The 1910 painting he called “New York Street Scene” reveals the dirt and darkness of a narrow lane or alley, the discolored backs of buildings made uglier by the fire escapes hanging off them.
But we also see horse-pulled carts, vendor stalls, and vague figures on the sidewalk on the left—bits and pieces of humanity in the hidden pockets of the urban, industrial city.
Tags: Alleys in NYC Paintings, Ernest Lawson New York Street Scene, Ernest Lawson NYC Paintings, Ernest Lawson Painter New York City, NYC Alleys, NYC Paintings 1910s
March 28, 2022 at 6:33 am |
This is anything but rural and the entry says it was filed under “Lower East Side”. I can’t help but see the Twin Towers in the background, as they were when I peered down West Broadway when I lived in SoHo. Don’t know which tall buildings they were — maybe the Woolworth Building and another.
March 28, 2022 at 5:25 pm |
Somewhere in the financial district is certainly possible. It makes sense because the Lower West Side was a food producer/seller district. This view might be from a Lower West Side street looking east to the skyscrapers of the era.
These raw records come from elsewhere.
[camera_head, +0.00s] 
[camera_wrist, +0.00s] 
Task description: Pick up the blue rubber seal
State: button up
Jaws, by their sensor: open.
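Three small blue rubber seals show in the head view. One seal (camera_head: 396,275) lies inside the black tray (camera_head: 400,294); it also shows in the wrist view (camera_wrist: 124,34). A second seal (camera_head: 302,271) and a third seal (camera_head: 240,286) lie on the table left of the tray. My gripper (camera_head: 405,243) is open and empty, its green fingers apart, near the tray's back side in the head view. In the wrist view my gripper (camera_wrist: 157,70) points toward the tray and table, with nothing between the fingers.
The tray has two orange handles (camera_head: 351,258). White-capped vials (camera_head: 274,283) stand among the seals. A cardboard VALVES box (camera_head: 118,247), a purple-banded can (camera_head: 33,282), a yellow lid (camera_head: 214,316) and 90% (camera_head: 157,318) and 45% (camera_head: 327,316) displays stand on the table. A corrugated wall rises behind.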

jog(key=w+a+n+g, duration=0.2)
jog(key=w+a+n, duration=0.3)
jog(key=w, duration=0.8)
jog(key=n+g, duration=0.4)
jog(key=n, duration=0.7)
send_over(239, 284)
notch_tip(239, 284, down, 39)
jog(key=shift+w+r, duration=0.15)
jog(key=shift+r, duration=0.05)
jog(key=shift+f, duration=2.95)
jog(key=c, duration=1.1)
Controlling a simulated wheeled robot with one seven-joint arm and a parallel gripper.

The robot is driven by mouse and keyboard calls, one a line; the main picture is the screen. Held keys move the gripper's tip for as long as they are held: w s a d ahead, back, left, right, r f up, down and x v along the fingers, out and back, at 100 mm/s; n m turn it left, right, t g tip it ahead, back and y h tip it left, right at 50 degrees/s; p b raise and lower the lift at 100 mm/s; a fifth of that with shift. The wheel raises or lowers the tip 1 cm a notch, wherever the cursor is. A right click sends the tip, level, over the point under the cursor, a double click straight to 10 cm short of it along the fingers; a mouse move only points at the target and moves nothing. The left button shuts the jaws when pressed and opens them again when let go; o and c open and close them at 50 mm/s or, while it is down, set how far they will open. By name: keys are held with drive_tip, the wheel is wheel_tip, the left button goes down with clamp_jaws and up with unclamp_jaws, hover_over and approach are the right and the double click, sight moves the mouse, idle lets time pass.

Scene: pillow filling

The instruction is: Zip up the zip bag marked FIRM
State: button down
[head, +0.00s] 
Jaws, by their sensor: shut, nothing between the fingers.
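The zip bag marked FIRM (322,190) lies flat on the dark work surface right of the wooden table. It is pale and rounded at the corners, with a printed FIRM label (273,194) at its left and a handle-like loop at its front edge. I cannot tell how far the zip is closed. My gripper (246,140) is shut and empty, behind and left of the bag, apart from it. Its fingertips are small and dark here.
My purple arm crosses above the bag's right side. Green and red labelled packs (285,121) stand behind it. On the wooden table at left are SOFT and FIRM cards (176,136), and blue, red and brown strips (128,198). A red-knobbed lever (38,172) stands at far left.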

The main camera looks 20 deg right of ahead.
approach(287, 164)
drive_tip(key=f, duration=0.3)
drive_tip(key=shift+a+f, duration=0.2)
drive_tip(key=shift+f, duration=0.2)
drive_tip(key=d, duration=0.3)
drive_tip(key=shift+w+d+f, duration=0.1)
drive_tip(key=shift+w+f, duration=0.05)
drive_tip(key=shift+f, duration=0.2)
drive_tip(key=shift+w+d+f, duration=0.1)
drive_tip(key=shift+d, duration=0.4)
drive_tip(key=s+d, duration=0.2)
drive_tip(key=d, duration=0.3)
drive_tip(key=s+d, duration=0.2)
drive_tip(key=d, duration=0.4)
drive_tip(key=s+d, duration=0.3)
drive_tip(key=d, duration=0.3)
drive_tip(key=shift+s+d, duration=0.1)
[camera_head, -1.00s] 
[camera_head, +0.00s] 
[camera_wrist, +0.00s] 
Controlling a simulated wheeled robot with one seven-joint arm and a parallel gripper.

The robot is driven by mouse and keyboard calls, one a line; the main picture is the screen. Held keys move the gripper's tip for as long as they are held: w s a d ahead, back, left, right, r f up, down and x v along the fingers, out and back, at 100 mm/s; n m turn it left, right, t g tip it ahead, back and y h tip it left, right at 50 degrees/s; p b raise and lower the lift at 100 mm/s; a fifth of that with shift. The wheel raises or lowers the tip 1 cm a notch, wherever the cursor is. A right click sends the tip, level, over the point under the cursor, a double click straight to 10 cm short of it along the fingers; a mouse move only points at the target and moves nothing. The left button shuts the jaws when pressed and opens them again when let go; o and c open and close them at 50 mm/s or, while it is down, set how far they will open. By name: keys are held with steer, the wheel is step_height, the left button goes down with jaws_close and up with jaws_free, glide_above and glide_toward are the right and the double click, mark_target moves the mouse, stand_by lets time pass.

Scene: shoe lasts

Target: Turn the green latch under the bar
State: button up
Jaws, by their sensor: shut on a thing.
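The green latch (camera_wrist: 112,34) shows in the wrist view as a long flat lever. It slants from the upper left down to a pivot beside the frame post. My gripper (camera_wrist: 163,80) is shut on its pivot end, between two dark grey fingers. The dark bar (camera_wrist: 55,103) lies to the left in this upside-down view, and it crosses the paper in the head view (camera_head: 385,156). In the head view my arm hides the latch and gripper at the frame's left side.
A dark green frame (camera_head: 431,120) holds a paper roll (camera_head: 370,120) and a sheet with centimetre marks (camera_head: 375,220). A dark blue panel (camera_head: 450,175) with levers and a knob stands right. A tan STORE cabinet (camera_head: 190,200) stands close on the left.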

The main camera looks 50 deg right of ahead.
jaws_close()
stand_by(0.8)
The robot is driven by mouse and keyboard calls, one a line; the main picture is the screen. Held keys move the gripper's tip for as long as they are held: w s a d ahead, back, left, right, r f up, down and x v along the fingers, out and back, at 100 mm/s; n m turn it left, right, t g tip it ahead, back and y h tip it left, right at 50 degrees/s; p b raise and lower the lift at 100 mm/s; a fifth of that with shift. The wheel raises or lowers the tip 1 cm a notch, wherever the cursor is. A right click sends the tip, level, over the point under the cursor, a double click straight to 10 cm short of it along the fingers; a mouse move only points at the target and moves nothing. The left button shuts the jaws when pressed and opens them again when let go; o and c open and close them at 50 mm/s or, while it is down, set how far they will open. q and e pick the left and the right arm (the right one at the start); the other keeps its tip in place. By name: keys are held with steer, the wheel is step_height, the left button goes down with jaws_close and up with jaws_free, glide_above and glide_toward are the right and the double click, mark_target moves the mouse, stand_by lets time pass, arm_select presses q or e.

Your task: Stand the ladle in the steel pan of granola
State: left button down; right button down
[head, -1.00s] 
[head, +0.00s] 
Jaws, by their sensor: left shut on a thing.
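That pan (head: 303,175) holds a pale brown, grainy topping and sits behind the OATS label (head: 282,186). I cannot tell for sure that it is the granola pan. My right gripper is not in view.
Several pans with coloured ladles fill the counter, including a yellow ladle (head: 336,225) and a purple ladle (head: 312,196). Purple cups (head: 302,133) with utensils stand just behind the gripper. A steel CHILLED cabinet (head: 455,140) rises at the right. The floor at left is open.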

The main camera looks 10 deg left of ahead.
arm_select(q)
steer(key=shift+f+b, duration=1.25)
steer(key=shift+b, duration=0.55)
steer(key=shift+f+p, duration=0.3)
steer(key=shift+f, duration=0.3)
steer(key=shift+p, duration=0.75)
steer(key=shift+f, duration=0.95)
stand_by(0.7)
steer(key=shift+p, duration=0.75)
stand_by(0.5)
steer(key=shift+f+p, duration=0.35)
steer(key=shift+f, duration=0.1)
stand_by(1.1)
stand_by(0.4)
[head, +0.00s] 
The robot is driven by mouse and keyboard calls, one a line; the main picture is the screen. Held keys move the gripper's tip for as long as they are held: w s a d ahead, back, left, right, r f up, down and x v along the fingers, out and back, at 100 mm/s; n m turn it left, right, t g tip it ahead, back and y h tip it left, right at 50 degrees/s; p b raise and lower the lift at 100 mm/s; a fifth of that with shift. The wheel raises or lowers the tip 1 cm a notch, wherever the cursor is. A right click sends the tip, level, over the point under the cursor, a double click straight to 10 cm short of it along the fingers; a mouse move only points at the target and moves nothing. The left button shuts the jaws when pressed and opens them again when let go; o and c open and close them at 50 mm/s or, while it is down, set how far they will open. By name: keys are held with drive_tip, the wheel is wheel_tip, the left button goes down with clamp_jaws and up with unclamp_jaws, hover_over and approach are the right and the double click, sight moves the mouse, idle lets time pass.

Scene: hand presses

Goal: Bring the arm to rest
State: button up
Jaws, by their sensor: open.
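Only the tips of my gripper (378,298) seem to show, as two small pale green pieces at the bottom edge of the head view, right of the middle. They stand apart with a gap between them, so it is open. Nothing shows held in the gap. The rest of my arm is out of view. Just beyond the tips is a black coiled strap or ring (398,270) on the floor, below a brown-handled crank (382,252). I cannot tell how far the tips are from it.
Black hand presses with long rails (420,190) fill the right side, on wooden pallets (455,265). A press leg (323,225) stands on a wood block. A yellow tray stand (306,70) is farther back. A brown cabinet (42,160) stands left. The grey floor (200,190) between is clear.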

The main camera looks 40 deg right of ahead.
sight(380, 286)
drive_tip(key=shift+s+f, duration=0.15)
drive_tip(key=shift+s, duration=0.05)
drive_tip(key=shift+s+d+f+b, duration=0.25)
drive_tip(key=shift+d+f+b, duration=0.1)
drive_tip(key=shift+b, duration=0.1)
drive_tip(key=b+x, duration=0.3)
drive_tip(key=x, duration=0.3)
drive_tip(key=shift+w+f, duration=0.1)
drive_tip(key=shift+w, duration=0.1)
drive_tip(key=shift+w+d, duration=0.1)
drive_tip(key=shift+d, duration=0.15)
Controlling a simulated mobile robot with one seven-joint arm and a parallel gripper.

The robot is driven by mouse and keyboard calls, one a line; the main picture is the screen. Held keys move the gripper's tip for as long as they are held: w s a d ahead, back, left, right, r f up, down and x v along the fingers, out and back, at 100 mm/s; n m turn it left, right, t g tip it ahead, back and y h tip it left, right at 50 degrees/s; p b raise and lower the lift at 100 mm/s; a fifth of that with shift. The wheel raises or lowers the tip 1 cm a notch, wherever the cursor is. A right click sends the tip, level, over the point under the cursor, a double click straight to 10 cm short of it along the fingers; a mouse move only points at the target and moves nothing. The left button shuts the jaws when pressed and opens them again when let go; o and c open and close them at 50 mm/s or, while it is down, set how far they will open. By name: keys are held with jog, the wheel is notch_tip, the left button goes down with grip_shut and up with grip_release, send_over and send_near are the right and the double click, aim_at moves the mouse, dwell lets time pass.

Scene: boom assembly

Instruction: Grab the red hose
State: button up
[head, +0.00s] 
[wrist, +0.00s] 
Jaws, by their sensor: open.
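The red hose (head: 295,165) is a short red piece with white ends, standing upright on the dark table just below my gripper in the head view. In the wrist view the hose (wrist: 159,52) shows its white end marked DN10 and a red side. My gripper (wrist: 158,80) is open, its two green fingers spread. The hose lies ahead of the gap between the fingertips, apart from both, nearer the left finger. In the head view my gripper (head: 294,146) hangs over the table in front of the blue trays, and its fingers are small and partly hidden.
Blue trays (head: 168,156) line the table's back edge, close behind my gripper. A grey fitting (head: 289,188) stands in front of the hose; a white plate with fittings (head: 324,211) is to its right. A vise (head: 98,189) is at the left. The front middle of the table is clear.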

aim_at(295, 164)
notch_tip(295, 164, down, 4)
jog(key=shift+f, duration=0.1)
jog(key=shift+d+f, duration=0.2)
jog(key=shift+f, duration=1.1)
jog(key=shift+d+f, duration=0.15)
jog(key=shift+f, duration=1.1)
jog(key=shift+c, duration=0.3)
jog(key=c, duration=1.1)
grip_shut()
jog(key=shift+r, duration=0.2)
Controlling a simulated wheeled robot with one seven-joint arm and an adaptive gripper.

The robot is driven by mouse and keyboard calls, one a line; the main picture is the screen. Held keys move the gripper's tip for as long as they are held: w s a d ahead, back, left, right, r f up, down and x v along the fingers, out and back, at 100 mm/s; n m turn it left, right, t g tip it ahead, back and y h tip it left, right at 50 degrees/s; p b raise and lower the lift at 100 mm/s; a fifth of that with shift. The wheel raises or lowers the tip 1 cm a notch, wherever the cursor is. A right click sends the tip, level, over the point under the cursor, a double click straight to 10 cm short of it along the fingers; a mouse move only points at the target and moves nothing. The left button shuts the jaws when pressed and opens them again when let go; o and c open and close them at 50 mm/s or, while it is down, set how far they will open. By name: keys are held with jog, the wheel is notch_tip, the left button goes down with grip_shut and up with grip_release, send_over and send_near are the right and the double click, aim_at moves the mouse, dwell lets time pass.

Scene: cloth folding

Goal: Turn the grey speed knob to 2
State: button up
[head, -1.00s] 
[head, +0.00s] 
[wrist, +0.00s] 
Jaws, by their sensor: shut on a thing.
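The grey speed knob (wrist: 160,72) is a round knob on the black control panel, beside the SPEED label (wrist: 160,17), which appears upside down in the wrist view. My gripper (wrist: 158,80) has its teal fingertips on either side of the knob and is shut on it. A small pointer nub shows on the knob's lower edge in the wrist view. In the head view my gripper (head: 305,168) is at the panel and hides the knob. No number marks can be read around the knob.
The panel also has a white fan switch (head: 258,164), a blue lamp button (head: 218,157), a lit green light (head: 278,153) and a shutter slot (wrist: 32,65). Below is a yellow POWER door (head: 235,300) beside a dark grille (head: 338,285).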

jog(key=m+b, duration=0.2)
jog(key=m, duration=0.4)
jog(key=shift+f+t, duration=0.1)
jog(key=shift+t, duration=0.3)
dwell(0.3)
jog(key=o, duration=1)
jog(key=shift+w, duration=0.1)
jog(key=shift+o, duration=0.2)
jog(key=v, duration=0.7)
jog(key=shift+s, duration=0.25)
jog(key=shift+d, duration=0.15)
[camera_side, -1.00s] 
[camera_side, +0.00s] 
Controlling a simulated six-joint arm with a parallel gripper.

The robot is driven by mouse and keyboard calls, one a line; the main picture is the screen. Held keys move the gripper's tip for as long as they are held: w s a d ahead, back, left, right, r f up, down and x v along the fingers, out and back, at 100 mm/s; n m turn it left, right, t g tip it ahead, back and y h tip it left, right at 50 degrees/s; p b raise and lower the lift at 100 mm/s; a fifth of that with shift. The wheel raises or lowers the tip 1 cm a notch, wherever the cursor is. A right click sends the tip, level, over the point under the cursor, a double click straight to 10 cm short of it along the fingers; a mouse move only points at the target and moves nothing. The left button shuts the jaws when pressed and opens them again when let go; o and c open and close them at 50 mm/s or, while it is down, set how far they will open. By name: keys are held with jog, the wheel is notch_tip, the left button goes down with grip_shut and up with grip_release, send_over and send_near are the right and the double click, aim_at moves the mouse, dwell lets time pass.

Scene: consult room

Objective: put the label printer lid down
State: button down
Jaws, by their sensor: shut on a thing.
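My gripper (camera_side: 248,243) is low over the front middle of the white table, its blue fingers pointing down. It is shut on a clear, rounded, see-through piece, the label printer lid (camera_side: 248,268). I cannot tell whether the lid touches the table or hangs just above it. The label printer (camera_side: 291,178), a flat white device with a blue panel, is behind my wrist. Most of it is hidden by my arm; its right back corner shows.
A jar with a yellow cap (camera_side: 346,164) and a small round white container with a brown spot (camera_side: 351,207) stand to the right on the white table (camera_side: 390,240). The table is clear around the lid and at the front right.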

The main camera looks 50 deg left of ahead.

March 28, 2022 at 9:21 am |
I’m inclined to think this is the east 30’s or 40’s looking west at dusk. The street is too wide too long to be an alley. There are signs on the buildings, which is not something one would see on the back side.
March 28, 2022 at 5:25 pm |
Good point, no signs in alleys.
March 29, 2022 at 3:40 pm
Perhaps in the era of horse delivery (just before this painting) it’s possible that signs were also in the backs of buildings.
March 28, 2022 at 8:02 pm |
It makes sense that, signs notwithstanding, that someone today might mistake the street for an alley. I don’t know when street lighting became widespread in Manhattan, but I imagine that there was less of it around 1910 than there was a century later. Also, with all of the dirt and smoke–and, in some areas, elevated train tracks–city streets, not to mention alleys, would have been darker than they are today.
March 29, 2022 at 1:26 pm |
I didn’t even think of the elevated trains that would be darkening the skies over downtown streets. Even though no tracks are in sight, the elevated would have contributed to the darkness—and the dirt!
March 29, 2022 at 2:24 am |
An impressive capture of the city’s grittiness. One imagines the air to be rather polluted, too.
March 29, 2022 at 1:25 pm |
I imagine it had the odor of some of the narrow corners of Chinatown, thanks to the open-air food markets. Not always pleasant but very New York City.